Aim of the exercise → Pictures stay out of the copy; restate everything else in the material exactly.

• • • • •

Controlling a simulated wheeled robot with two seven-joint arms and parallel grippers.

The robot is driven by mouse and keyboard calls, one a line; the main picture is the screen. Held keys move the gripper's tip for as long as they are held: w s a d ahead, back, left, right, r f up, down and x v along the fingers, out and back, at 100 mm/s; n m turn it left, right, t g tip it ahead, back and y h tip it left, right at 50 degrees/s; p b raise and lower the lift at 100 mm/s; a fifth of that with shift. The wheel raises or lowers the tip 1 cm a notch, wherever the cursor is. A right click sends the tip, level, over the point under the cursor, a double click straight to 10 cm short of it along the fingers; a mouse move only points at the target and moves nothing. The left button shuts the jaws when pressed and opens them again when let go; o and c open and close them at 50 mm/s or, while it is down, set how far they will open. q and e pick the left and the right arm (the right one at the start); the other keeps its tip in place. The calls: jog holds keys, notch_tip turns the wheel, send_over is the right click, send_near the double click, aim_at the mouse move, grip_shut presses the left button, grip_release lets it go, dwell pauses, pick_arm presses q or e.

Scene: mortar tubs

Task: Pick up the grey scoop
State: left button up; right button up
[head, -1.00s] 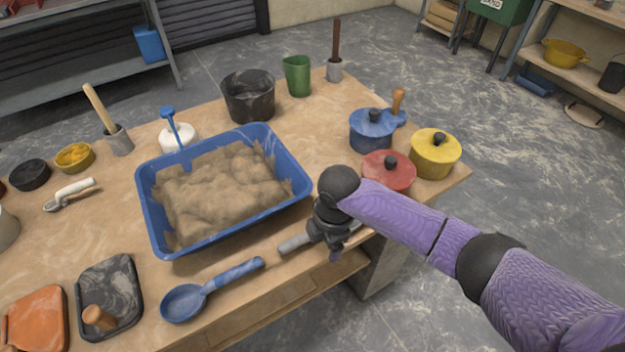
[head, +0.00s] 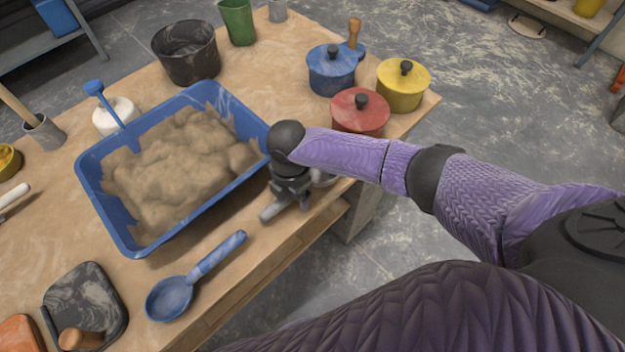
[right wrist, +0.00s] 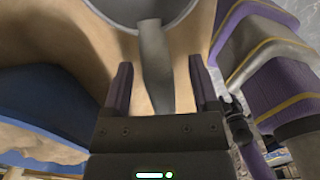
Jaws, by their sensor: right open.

• • • • •

Answer below →
Controlling a simulated wheeled robot with two seven-joint arms and parallel grippers.

The robot is driven by mouse and keyboard calls, one a line; the main picture is the screen. Held keys move the gripper's tip for as long as they are held: w s a d ahead, back, left, right, r f up, down and x v along the fingers, out and back, at 100 mm/s; n m turn it left, right, t g tip it ahead, back and y h tip it left, right at 50 degrees/s; p b raise and lower the lift at 100 mm/s; a fifth of that with shift. The wheel raises or lowers the tip 1 cm a notch, wherever the cursor is. A right click sends the tip, level, over the point under the cursor, a double click straight to 10 cm short of it along the fingers; a mouse move only points at the target and moves nothing. The left button shuts the jaws when pressed and opens them again when let go; o and c open and close them at 50 mm/s or, while it is down, set how far they will open. q and e pick the left and the right arm (the right one at the start); the other keeps its tip in place. The calls: jog holds keys, notch_tip turns the wheel, send_over is the right click, send_near the double click, aim_at the mouse move, grip_shut presses the left button, grip_release lets it go, dwell pauses, pick_arm presses q or e.

Scene: mortar tubs

Task: Pick up the grey scoop
State: left button up; right button up
[head, -1.00s] 
[head, +0.00s] 
[right wrist, +0.00s] 
Jaws, by their sensor: right open.

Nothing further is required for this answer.